Esa identificación con el personaje me ha provocado una emoción muy intensa, porque la historia trata de una criatura que estando aterradoramente sola en el mundo no se presenta jamás como víctima sino que decide transformar su desdicha en loca alegría y se comporta ante los vecinos como un ser independiente, salvaje, risueño, que reniega de la autoridad adulta y crea su propio sistema de valores.
Pippi es leal, gamberra, ácrata, mundana, amigable, emprendedora de aventuras absurdas, sabia en el arte de la diversión e incapaz de someterse a un aprendizaje formal.
Es pequeña, pero posee la fuerza física de una súper heroína: no duda en lanzar por los aires a los que tratan de abusar de su inocencia o de la debilidad de otros.
Sus mejores amigos, Tommy y Annika, formales y buenos niños, de vida ordenada y obedientes, son el contrapunto al carácter incontrolable de Pippi.
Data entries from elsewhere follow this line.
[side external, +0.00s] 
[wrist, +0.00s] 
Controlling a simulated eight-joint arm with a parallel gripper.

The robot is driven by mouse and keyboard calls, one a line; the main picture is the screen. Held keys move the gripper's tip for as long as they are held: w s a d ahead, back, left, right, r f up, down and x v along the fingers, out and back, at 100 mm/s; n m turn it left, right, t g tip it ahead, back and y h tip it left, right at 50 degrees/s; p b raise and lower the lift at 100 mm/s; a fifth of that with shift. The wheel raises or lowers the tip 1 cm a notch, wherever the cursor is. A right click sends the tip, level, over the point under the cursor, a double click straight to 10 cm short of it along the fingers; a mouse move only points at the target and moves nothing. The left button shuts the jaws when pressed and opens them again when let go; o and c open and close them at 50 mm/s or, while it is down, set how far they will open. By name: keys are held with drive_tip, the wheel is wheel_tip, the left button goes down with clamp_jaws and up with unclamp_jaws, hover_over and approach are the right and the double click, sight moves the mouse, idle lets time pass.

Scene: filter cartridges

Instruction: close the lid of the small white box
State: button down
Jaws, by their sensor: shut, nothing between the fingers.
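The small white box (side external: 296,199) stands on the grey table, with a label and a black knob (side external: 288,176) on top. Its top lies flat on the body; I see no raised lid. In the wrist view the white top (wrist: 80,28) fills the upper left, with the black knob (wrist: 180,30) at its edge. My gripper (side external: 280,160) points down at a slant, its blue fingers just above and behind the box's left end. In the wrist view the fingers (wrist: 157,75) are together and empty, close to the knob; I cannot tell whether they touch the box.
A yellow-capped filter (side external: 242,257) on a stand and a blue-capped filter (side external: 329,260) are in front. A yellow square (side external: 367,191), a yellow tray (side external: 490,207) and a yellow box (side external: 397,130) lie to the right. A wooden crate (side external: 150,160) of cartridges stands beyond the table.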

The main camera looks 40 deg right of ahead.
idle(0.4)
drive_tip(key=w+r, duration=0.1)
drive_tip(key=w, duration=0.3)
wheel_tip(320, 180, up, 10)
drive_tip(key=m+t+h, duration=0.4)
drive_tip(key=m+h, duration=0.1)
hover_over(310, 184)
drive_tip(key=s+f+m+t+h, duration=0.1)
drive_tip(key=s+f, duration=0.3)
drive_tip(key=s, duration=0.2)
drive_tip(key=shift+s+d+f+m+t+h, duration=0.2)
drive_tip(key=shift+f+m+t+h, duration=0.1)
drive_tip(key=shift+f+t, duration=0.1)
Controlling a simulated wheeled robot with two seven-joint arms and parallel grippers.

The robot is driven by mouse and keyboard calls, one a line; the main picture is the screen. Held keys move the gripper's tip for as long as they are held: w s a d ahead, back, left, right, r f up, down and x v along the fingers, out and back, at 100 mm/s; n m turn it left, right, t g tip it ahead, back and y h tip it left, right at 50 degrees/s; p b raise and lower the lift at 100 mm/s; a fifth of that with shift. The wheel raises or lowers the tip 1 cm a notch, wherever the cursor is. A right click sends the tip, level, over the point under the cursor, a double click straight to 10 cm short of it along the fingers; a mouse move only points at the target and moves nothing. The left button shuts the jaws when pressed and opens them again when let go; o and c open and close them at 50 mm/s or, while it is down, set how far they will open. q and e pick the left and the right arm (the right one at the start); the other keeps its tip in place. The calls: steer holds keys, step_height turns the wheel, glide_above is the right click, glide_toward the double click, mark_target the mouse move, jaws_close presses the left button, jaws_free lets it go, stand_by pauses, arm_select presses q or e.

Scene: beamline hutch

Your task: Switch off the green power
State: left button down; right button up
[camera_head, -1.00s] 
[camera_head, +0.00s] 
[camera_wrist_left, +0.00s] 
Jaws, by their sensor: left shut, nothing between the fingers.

Pero qué felicidad produce el observar cómo ellos admiran la valentía de su amiga estrafalaria y cómo ella los cuida, los empuja a la aventura, les hace salir de su pequeño universo burgués. Publicada en 1945 en Suecia, Pippi tuvo sonados problemas para ser admitida en otros países.
El temperamento anarquista y voluntariamente feminista con que dotó la autora a su heroína la convirtieron con frecuencia en un personaje proscrito.
Pippi es antipedagógica, pero ¿por qué habría de ser pedagógica la literatura?
Los niños lectores, que no son todos, se acercan con más curiosidad a cuentos en los que van a encontrar elementos subversivos, porque así satisfacen sus deseos de intimidad e independencia.
He regresado estos días a Villamangaporhombro, el pequeño pueblo de Pippi. Qué historia tan bien contada. Cuántos sueños de libertad contiene. Sé que pocos escritores se entregarán a su lectura. Suelen aprender poco de los libros infantiles. Ni los abren. Ellos se lo pierden. Además del humor, hay hermosa literatura en sus páginas. Qué alivio a veces huir del ruido de lo real para refugiarse en un lugar familiar y querido de la imaginación. Su lectura me devolvió un recuerdo olvidado: nunca le dije a mi madre que Pippi era huérfana. Tuve una especie de sensibilidad intuitiva. Ella estaba muy enferma y mis risas le habrían provocado melancolía.